Спер у Глеба Морева и в ночи, не отрываясь, посмотрел фильм Эрмлера «Перед судом истории». Боже, какой прекраснейший Шульгин Василий Витальевич, и как сегодня неважно вообще все: и то, что хочет сказать Эрмлер, мол, эмиграция органично влилась в гитлеровскую армию, генерал Власов, кровопийца и душегуб, это венец белой идеи; и то, что в семидесятые, помнится, говорили про Шульгина диссиденты – совок, мол, использовал выжившего из ума старика, заставив его славить Ленина и государство. Все это чушь, чушь, чушь. И Эрмлер, уверенный, что своей развязкой про Власова пригвоздил Шульгина, поставив его перед судом истории – кто перед этим судом оказался, лучше бы Эрмлеру не знать, – и диссиденты со своими детскими претензиями; Шульгин славит не вождя революции, а труп, лежащий в Мавзолее, святыню, которая нашлась у диких, – «когда они о нем говорят, то делаются добрее». Великодушный старик с непредставимым сегодня чувством собственного достоинства, снятый в Ленинграде и Москве 1964 года, это такая инсталляция красоты, ума, благородства, которых новый мир давно не подразумевает, от которых он благополучно очищен. Поэтому от фильма невозможно оторваться, смотришь и думаешь: ведь было, было, еще недавно, совсем вчера, каких-то пятьдесят лет назад.

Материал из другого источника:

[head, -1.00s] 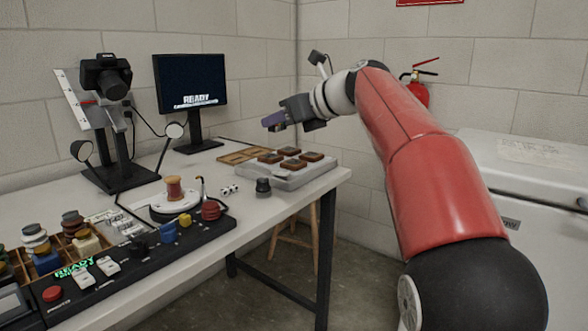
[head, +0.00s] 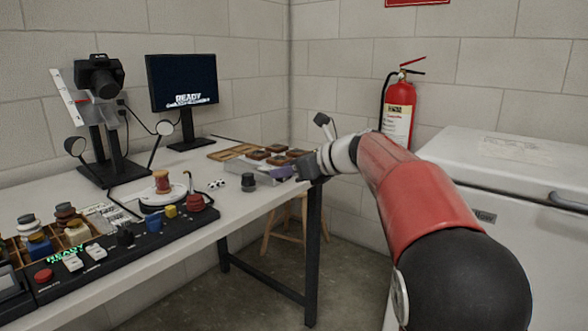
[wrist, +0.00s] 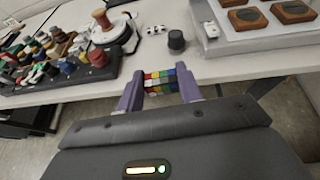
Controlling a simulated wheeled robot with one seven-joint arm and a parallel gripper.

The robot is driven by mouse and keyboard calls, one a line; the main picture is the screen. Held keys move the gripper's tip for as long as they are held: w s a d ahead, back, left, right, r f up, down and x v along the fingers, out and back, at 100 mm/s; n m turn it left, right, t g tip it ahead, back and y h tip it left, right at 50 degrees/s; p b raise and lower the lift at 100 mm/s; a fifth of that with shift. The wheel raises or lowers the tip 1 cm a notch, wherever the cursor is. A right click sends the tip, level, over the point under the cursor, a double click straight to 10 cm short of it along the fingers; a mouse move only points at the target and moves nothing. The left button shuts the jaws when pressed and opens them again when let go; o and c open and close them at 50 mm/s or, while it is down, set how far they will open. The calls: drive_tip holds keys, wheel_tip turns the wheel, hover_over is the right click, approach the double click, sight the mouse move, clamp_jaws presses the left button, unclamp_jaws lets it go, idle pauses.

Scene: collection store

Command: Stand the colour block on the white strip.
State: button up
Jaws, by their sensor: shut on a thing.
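The colour block (wrist: 159,83), a small block of multicoloured squares, is held between the two purple fingers of my gripper (wrist: 160,91) in the wrist view. The gripper is shut on it, and the block appears just off the table's front edge in that view. In the head view my gripper (head: 284,174) is low at the table's right end, beside the grey tray; the block is not distinguishable there. I cannot surely tell which thing is the white strip; a pale upright strip (head: 66,96) stands by the camera stand.
A grey tray (wrist: 240,46) with brown square pieces lies close to my gripper. A control panel (head: 140,246) runs along the front. A white chest (head: 480,180) is at right.

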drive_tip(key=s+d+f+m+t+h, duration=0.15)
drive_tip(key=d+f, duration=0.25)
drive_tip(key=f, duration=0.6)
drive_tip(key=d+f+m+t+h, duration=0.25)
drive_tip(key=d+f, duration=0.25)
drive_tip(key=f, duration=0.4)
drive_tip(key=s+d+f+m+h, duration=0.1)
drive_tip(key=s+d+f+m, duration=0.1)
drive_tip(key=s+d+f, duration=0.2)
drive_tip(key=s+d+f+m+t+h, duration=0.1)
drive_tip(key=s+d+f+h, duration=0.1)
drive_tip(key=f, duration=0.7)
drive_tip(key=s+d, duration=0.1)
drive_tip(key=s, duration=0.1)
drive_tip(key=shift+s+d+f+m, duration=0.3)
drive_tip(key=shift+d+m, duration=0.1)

Настало время для пятиминутки патриотизма.
Я тут увидел у Дашевского картину Боутона «Медовый месяц на ущербе» и утащил ее к себе: там на юноше были взволновавшие меня сапоги. Сама по себе картина вполне заурядна: среднекачественная викторианская нарративная живопись, в основе которой анекдот – медовый месяц еще не закончился, а молодые люди уже осточертели друг другу, муж эмигрировал в чтение, жена, кажется, смирилась, устав роптать; все это мило, в меру живописно, не в меру психологично, с выразительными деталями: все как положено. Картина писана в 1878 году. Налюбовавшись на сапоги – а у меня когда-то были такие же, – вспомнил, что в том же самом 1878 году Поленов написал свой «Бабушкин сад» – такой же нарратив, тоже анекдот, с тем же уровнем живописности, культом психологии и детали. Все похоже, и все иначе. Не просто прогрессивная курсистка, вынужденная сопровождать невыносимую бабку, а век нынешний, с самодовольной глупостью поддерживающий век минувший, – грандиозная старуха со всем грузом культурного XVIII столетия, сгорбленная под его тяжестью, грандиозный осыпающийся дом – радикальное палладианство пополам с крепостным простодушием, грандиозный запущенный сад. Понятно, что это про гибель дворянской культуры – уходящей, ушедшей, уже ничего не осталось. Такой вот нарратив. Рассказываем анекдот, а получается миф. И все почему? Потому, что мы, русские, умеем обобщать. Не то что некоторые англичане.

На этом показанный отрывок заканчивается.